И всё - бесследно, и всё тает в дымке...

 Ещё лейтмотив - сигарета. От незабываемого раннего: "Сигаретой опиши колечко, спичкой на снегу поставишь точку" - до "горького дыма от папиросы", скрашивающего израильский дурман, - через всю лирику - дымок, дым, пепел...

Где-то на середине пути - в поезде, бегущем мимо, - запоминающийся образ: "стоят в проходе мужчины, держась за дымки папирос".

Тут-то и проступает основная черта клячкинского мира: не за что держаться. Положение ложное... бомбы - в ящиках, ядра - в атомах... Бред! То ли жизнь, то ли сказка, то ли есть, то ли нет. Предметы бестелесны, контуры скользят. "Там, где ещё вчера плыл твой плотик, нынче пузыри на болоте". Проклинаемое плаванье: "то и дело накладывать пластырь, заделывать в корпусе течь". Сравнить это мученье с тем, лихо летит через пороги и перекаты лодка Городницкого, - для Клячкина это мученье почти невыносимо.

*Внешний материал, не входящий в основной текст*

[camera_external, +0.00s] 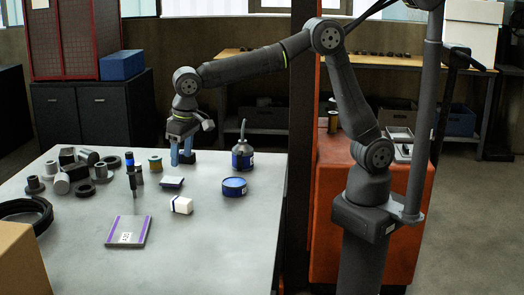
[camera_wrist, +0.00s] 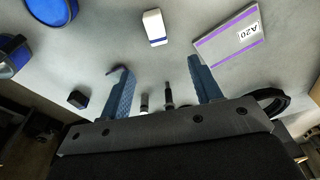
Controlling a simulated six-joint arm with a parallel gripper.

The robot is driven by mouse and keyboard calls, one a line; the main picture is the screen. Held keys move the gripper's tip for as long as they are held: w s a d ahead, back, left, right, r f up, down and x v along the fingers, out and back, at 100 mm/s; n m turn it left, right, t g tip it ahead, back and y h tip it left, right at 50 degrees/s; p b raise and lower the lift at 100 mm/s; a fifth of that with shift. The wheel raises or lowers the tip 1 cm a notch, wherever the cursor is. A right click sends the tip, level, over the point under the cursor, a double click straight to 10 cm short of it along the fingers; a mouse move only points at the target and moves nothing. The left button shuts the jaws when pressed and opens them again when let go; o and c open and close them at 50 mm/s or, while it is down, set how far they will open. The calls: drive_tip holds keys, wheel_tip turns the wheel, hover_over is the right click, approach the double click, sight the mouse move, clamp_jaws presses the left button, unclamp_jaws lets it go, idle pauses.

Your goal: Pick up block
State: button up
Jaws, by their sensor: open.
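A white block (camera_external: 181,205) with a dark band at one end lies on the grey table, nearer the camera than my gripper. In the wrist view the white block (camera_wrist: 154,27) is at top centre, beyond the fingertips. My gripper (camera_external: 182,160) points down with blue fingers above the far part of the table. In the wrist view my gripper (camera_wrist: 157,66) is open, with nothing held between the fingers.
A labelled plate with purple edges (camera_external: 128,231) lies at the front. A flat blue tin (camera_external: 234,187) and a dark bottle with a spout (camera_external: 242,157) stand right. Slim upright parts (camera_external: 131,175), a spool (camera_external: 155,163), several dark metal parts and black rings (camera_external: 28,212) are left. A cardboard box (camera_external: 22,262) is front left.

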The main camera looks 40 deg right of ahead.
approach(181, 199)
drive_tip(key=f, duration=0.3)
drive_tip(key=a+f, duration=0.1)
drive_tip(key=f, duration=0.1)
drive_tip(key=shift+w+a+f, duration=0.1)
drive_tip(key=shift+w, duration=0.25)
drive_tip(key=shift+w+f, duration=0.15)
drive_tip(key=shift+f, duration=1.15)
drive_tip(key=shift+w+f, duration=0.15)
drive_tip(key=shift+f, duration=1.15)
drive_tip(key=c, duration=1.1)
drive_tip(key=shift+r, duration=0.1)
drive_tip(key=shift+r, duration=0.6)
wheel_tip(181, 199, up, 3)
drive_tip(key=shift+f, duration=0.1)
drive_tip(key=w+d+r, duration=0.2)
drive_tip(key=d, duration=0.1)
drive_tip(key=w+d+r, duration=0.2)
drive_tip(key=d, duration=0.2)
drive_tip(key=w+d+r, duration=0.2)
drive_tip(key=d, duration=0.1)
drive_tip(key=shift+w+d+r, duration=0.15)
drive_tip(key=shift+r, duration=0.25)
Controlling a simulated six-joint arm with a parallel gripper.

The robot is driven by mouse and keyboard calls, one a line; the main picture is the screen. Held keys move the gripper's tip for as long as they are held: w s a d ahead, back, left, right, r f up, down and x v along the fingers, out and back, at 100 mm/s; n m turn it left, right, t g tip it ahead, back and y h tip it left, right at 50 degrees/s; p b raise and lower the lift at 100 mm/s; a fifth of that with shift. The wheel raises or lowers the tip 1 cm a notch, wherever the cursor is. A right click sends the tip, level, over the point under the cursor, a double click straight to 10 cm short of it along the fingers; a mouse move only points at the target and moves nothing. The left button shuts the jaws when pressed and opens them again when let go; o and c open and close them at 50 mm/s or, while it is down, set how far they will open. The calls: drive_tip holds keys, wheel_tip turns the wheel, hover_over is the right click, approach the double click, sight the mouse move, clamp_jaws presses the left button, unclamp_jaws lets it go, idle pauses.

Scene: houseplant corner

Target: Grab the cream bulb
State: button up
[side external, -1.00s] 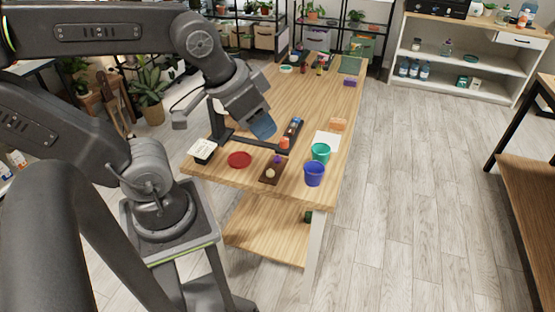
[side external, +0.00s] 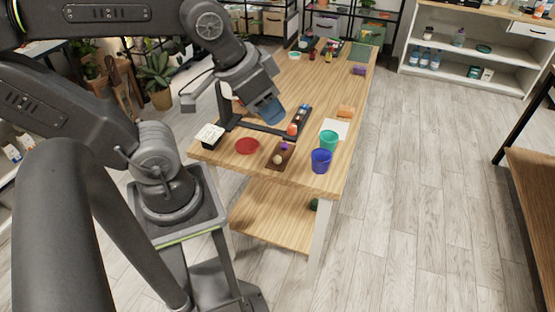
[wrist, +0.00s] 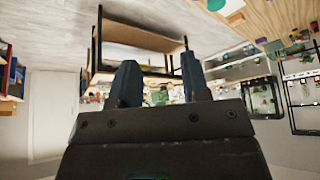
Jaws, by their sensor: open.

Глотая, как слёзы, потери,
сочти немудрёный свой груз.
Вот видишь - плывёшь.
А не верил!
Тебя ещё хватит на грусть.

Детдом ли привил такую готовность к потерям, блокадная ли обречённость сказалась, - но над всеми жизненными перипетиями прячется у Клячкина - готовность к одиночеству. Хочется в норку, "в какой-нибудь маленький домик", где "дважды два - четыре" и только три пары родных глаз... А жизнь выталкивает в толпу, в комедию ролей.

И холод слов, и недоверье глаз,
и расстояния здесь
ни при чём –
Нас разделяет только то,
что в нас,
Что серой тенью встало
над плечом...

Причина - в нас самих, это точно сказано. Внутри души - "что-то такое", что всё внешнее кажется ложным. Лейтмотив: "слова - лгуны". Говоришь: "жить", но это лишь похоже на то, что думаешь. Слышишь "любовь", а на самом деле тебя грызут, "как шоколадку". Думаешь: день высветит, а день пролетает призраком. Думаешь: ночь объяснит, а ночь ещё больше запутывает. "Давай поверим, что слова не лгут", - но напрасно: "всё поддельно". "Ни капли правды". То ли был, то ли не был. То ли жил, то ли не жил. Назови любовницу женой, жену любовницей, перейди на "ты", перейди на "вы" - слова вывернутся, и любая правда вывернется на ложь.

Особенно остро это ощущение "скользящей" реальности выявлено в полемике с Владимиром Высоцким, который, как известно, не затруднялся в определениях, кто друг, кто враг, кто трус, кто герой. Клячкин отвечает:

Надоела мне твоя правота,
ошибаться - это право моё!

"Ошибаться" - сказано по логике спора. Речь не об ошибках, а об ощущении реальности - подменной, зыбкой. Это - глубинное мироощущение Клячкина, и надо признать, что в этом - загадочный шарм его поэзии. "Ветер отражения полощет"... "Твои руки, как ножи, как двуликие. И куда ни положи - всюду бликами"... "Мне проснуться надо давно"... Проснулся: то ли ты, то ли не ты. Мир - наоборот. Слова - навыворот.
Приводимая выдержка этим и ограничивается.